Dorset's best attractions may hark back to the past, but caravan holidays in Dorset are bang up to date
Things To Do
Go in search of fossils along Dorset’s Jurassic Coast. If you’re not sure what you’re supposed to be looking for, join a fossil hunting walk and talk from Charmouth or Lyme Regis with an expert guide.
Make the most of a summer’s day with a trip to the beach. Visit Bournemouth to find the longest stretch of sand – and the oldest beach huts – and cross the river on the chain ferry to pretty Swanage Bay and the wilder Studland Bay, where you’ll get great views of Old Harry Rocks.
Don’t miss the Cerne Giant, a burly chalk figure of a naked man on the hills above the village of Cerne Abbas. At 180 feet tall, and considered as a symbol of fertility, suffice to say he is well endowed! The best place from which to see him is the viewing area on the main A352.
Visit Athelhampton House, a delightful 15th century Tudor manor house near Dorchester. Set in formal gardens, the house has links with the author Thomas Hardy, who visited the house frequently and set his poem, ‘The Dame of Athelhall’, at the house.
Visit the Portland Bill Lighthouse, one of the most famous of all lighthouses around the British coastline. There’s a visitor centre next door, and some great walks along the headland.
When To Visit
Dorset’s main annual events tend to be during the summer months. In May, The Lyme Regis Fossil Festival is a great one for fossil hunters, while you could also participate in the quirky Dorset Knob Throwing Festival (for the uninitiated, a Dorset Knob is a kind of dry, savoury biscuit unique to the county)! June brings the Bridport Food Festival, followed in July by music celebrations, the Larmer Tree Festival near Tollard Royal and the huge Camp Bestival at Lulworth Castle.
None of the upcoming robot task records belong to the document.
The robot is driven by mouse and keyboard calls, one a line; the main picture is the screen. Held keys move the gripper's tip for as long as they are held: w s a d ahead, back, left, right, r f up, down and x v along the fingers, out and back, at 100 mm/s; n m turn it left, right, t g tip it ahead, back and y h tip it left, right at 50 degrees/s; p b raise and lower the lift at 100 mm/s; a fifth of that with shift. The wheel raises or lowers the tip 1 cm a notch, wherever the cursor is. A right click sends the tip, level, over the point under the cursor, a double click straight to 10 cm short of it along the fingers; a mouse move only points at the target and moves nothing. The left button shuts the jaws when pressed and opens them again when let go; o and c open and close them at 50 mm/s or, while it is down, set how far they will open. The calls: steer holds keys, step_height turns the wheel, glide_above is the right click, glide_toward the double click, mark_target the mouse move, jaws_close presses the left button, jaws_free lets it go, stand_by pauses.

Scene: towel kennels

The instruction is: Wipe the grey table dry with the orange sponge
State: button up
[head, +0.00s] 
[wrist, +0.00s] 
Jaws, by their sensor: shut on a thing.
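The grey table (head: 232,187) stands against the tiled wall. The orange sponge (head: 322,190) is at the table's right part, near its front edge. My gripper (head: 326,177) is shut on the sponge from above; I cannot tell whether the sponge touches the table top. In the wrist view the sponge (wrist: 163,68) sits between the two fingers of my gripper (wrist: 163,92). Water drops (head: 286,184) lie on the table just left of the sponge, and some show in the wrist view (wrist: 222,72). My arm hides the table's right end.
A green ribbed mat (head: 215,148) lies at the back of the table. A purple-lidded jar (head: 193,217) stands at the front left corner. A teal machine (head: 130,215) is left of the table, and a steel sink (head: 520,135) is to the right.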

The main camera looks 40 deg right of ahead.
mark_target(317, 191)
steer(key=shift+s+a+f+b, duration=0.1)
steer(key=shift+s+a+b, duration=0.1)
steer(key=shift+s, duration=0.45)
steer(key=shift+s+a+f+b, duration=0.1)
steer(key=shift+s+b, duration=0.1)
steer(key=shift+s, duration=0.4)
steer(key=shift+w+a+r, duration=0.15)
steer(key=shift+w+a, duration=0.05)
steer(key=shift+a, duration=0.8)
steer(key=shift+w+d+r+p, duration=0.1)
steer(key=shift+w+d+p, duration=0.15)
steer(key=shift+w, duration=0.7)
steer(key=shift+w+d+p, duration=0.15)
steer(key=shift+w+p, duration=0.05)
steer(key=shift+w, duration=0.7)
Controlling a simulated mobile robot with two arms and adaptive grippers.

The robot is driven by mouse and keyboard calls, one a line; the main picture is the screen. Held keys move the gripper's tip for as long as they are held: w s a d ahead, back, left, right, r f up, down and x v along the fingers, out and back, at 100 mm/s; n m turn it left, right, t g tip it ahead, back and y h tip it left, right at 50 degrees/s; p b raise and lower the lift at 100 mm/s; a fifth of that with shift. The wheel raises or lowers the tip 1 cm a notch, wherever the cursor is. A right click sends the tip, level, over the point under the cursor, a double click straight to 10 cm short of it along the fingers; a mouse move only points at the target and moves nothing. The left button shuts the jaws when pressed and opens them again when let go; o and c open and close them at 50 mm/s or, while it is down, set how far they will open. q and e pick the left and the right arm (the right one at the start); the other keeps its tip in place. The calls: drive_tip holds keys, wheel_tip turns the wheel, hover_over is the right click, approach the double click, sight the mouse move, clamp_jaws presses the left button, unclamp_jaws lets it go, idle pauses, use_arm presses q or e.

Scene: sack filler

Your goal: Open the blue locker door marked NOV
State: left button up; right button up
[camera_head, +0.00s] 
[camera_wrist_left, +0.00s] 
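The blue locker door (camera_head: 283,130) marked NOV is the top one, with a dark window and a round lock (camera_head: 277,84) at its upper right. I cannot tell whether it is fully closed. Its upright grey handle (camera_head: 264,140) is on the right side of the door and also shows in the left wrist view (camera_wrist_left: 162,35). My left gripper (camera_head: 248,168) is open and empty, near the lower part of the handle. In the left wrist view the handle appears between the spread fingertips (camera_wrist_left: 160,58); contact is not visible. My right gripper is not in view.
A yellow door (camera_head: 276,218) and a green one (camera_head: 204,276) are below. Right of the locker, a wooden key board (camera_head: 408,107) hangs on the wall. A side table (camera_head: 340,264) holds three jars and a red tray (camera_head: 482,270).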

Bournemouth is the place to be on the August Bank Holiday for the giant (and free) Bournemouth Air Festival, with spectacular displays from the likes of the Red Arrows above the beach. And to celebrate all that’s great about the county, the Dorset County Show comes to Dorchester in September.
To reach Dorset from the west, access off the M5 followed by the A30 and A35. From the east, take the M3, M27 and the A31, which provides a picturesque route through Hampshire’s New Forest before arriving in Dorset. From the north, use the A37, A36 and A338, all spurs off the A303.
No routes are particularly quick in Dorset, something to remember when planning your caravan holiday, but that is part of the attractiveness of the county – as soon as you cross the border, slow down (you’ll have to anyway for the rural roads) and enjoy the scenery as it passes.
All the roads, though rural, are fine for towing caravans. There are no nasty surprises in terms of overly steep hills, but unclassified – and even some of the main roads – can be narrow in places.
Inevitably, roads along the coast are busy in summer months. If your campsite is on the coast, accessed along narrow lanes, check if there are specified arrival and departure times before setting off from home.
For traffic updates keep your radio on or check BBC travel for Dorset.